Difference Between Absolute and Relative Returns

Knowing the difference between absolute and relative returns is fundamental to understanding how the hedge fund industry developed and the key benefit to investing in a hedge fund.  In the following video, I explain the difference between absolute and relative returns and why this distinction is important.

Video Transcript/SummaryThe strategies and tips provided within this video module include:

  1. Before hedge funds, investors often suffered heavy losses by being only long on stocks during a market downswing. 
  2. Hedge funds allowed investors to insulate themselves to some degree from market shifts by hedging their long bets with shorts.
  3. Hedge funds seek absolute returns instead of relative returns.  
  4. Absolute returns means that the hedge fund aims for an absolute return of x% every year irrespective of what happens in the stock market.
  5. Relative return managers peg their performance to other fund managers or indices instead of an absolute return.  
  6. When you hear people talk about absolute return understand that they are shooting for a return no matter what their competitors or the stock market is doing. 
Transcript of Difference Between Absolute and Relative Returns

Hello, this is Richard Wilson and today I’m going to explain to you the difference between Absolute Returns and Relative Returns. It’s a pretty fundamental concept to understanding how hedge funds work and how they came about. So I think it’s really important to understand this if you’re taking the CHP designation or just working on the hedge fund industry in general.

So to start with, the hedge fund industry started because people figured out that when the stock market goes down, they don’t want to be losing money by being long on stocks, by buying stock. They want to be able to short stocks, and use both long stocks and shorting stocks within the same portfolio. It’s kind of hedging your risk with shorting some stocks, and the portfolio is kind of where the term hedge fund came about from.

So having an absolute returns versus relative returns is really at the core of what the whole hedge fund industry is all about. Absolute returns means that for your investors and your hedge fund, if you’re an absolute return hedge fund, you’re trying to return let’s say 7% or more every single year. It doesn’t matter what the economy does, what the stock market does, you are trying to get that 7% return and you’re trying to do that by shorting stocks you think are weak or are going to go down in value or down in price.
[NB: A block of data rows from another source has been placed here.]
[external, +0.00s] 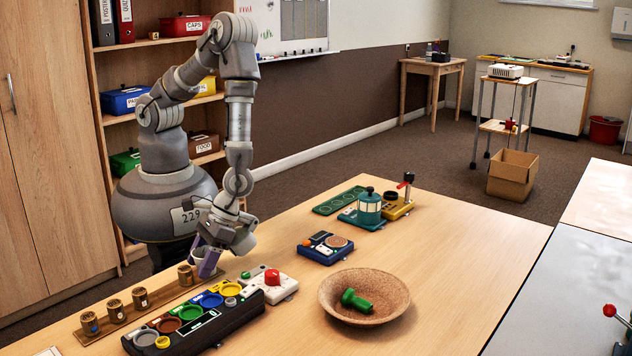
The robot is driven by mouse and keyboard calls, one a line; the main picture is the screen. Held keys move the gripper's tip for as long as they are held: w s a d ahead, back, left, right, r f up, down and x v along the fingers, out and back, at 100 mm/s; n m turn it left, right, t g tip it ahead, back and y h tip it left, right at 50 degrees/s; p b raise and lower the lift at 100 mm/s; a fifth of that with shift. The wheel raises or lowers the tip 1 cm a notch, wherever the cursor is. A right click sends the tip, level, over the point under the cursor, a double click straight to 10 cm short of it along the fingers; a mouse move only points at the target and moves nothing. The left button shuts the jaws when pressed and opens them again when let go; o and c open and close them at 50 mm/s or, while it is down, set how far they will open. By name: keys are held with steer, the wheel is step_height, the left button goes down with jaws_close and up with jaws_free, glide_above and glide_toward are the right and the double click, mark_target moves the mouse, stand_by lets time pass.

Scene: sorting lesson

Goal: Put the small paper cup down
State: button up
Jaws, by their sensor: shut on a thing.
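My gripper (209,262) is low over the left edge of the table, beside the row of wooden cups. It is shut on the small paper cup (198,252), a pale cup mostly hidden behind a purple finger. I cannot tell whether the cup touches the surface beneath it.
Several wooden cups (140,297) stand along a wooden strip at the table's left edge. In front are a black sorting unit with coloured rings (205,328) and a white box with a red button (270,281). A brown bowl (340,318) holds a green piece (356,301). The table (455,265) is clear at right.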

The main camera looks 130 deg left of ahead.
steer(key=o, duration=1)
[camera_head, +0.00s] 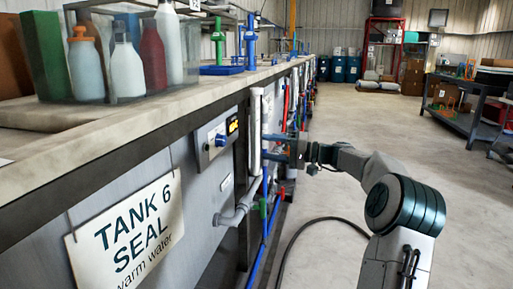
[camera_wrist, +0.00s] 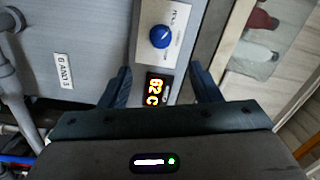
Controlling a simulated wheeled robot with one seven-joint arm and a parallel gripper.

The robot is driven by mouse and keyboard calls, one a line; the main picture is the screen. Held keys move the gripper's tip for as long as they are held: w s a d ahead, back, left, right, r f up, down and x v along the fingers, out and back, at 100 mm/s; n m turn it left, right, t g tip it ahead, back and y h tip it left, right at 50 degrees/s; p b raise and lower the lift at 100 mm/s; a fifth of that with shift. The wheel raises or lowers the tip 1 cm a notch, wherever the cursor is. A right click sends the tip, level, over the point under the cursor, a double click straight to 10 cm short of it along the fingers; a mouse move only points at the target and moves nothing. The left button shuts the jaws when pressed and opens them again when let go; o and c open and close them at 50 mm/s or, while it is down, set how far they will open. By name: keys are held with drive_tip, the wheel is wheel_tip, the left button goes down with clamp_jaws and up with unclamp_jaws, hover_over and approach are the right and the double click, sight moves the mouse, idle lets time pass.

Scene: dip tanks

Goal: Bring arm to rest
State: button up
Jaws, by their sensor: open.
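My gripper (camera_head: 266,147) is at the end of my outstretched arm, beside the front of the tank row in the head view. Its fingers point left towards the pipes and tank front. In the wrist view my gripper (camera_wrist: 165,82) has its two dark fingers spread apart with nothing held. Between and beyond them is a control panel (camera_wrist: 178,18) with a blue knob (camera_wrist: 160,37) and a lit display (camera_wrist: 156,91) reading about 62 C. I cannot tell how far the fingertips are from the panel.
A tank with a "TANK 6 SEAL" sign (camera_head: 127,228) fills the left. Bottles stand in a clear bin (camera_head: 112,55) on the ledge. Pipes (camera_head: 238,208) run along the tank front. A black hose (camera_head: 308,222) lies on the floor. The aisle (camera_head: 350,115) right of the tanks is clear.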

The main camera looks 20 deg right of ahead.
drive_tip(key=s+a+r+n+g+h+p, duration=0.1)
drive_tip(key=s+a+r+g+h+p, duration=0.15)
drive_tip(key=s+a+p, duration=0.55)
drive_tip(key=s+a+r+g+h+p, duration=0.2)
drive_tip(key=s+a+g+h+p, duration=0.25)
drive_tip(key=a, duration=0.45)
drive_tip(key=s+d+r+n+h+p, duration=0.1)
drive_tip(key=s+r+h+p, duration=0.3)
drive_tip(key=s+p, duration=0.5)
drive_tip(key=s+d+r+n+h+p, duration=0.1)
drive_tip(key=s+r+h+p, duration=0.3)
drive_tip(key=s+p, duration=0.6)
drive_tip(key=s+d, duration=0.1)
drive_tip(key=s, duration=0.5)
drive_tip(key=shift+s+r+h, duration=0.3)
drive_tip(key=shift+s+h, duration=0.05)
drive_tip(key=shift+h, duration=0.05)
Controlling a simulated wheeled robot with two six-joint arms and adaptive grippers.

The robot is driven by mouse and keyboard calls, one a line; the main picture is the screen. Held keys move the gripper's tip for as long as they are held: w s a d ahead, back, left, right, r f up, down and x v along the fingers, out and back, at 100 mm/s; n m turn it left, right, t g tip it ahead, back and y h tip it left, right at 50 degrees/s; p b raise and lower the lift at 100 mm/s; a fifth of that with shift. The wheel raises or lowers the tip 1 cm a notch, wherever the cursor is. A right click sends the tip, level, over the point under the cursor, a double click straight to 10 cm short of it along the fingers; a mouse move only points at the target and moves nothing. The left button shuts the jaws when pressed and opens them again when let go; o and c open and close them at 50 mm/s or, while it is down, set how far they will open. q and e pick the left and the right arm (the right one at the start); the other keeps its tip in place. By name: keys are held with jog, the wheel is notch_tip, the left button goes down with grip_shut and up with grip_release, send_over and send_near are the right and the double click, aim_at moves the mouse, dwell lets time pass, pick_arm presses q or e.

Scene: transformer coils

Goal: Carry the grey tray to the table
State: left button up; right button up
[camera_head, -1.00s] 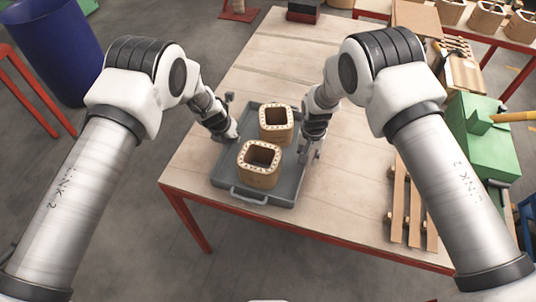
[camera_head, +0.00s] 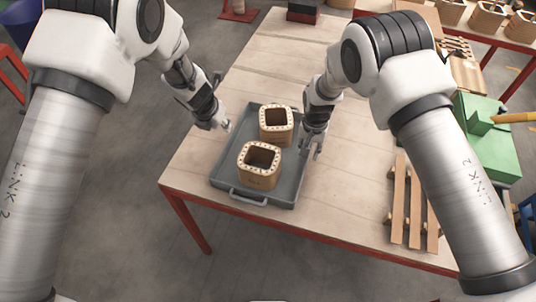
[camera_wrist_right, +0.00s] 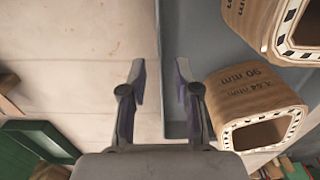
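The grey tray (camera_head: 222,181) lies flat on the wooden-topped table (camera_head: 345,190), near its front left part. Two wooden coil blocks with square openings stand in it, a front one (camera_head: 259,178) and a back one (camera_head: 276,138). My left gripper (camera_head: 222,124) is empty, above and left of the tray's left edge, apart from it; its fingertips look small but parted. My right gripper (camera_head: 311,152) is at the tray's right edge. In the right wrist view its fingers (camera_wrist_right: 160,85) are open, with the tray's side wall (camera_wrist_right: 173,115) between them and gaps on both sides.
Wooden slats (camera_head: 411,205) lie on the table to the right, with a green machine (camera_head: 485,138) beyond them. A dark red box (camera_head: 303,11) stands at the table's far end. More coil blocks (camera_head: 488,17) stand on a table behind. The table middle is clear.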

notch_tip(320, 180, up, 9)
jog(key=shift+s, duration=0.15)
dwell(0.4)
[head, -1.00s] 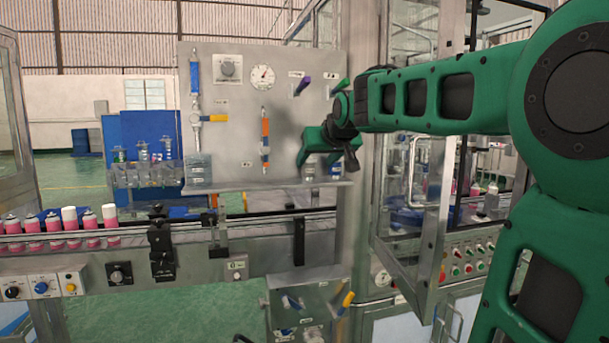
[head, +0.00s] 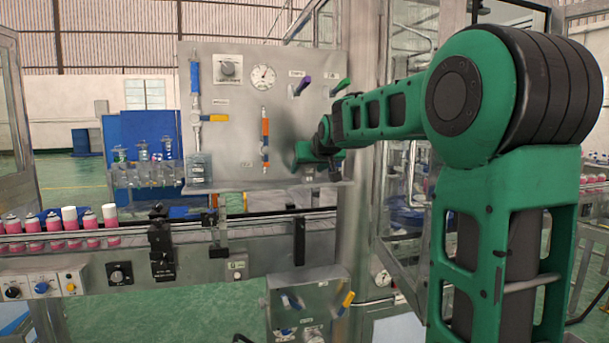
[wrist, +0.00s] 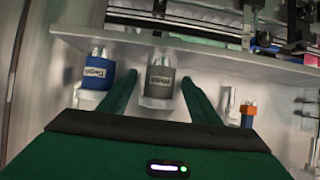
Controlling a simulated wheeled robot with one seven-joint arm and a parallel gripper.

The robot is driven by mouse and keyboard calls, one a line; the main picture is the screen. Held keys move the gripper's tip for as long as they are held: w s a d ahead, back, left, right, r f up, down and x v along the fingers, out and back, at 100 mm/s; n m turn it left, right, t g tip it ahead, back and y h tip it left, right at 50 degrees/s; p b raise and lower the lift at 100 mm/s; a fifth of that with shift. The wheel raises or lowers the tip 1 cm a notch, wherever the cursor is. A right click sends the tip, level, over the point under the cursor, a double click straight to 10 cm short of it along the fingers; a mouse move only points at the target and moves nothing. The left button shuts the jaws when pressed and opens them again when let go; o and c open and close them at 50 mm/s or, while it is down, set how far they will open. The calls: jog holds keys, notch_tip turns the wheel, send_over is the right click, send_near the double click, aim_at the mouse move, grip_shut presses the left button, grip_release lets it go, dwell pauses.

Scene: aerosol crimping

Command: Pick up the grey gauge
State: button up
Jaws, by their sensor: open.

You can go in long on stocks that you believe, or buying stocks that you believe are going to do relatively well compared to the greater marketplace.

This way if a market goes down, you make money on your shorts. If the market goes up, you make money on the long that you’ve made, and you’re trying to get that 7% return no matter what happens in the marketplace. Relative return managers are really trying to beat the market. They might pin themselves against the S&P 500 and more likely against other hedge fund managers that run their type of strategy like long or short equity or global macro. But with a relative strategy, if the market goes down 20% and you only go down 10% then that’s the reason to celebrate because you’re trying to beat the market and you just lost half as much.

If the market, it goes up to 7% and you go up 15%, again, that’s another reason to celebrate if you’re a relative return manager in most cases, then that’s what you’re trying to do. Some of the issues they have come up lately have been whether there are that many absolute return managers out there. During the two recent financial crises, when the economy went down, the stock market went down drastically. The truth is even “absolute return managers” lost some money. Almost all of them did. Some of them are very proud to have only lost 4%, the market might have went down 15% or 25%. But the truth is how absolute return are these mangers if almost nobody had an absolute steady return.

So it’s really a degree. You can think about it as a relative sliding scale of how much they’re focused on relative returns versus absolute returns in the hedge fund. But for the certified hedge fund professional designation, if you’re working on the hedge fund industry, when you hear people talking about absolute returns, you have to know they’re shooting for a return no matter what the stock market is doing, where relative returns are based on how someone was doing relatively compared to the broader stock market.

So thank you for joining me for this video. I hope this helps explain absolute versus relative returns and I’ll speak with you again soon.

I hope that after watching this video you have a better understanding of the difference between absolute and relative returns and why it an important concept for hedge funds.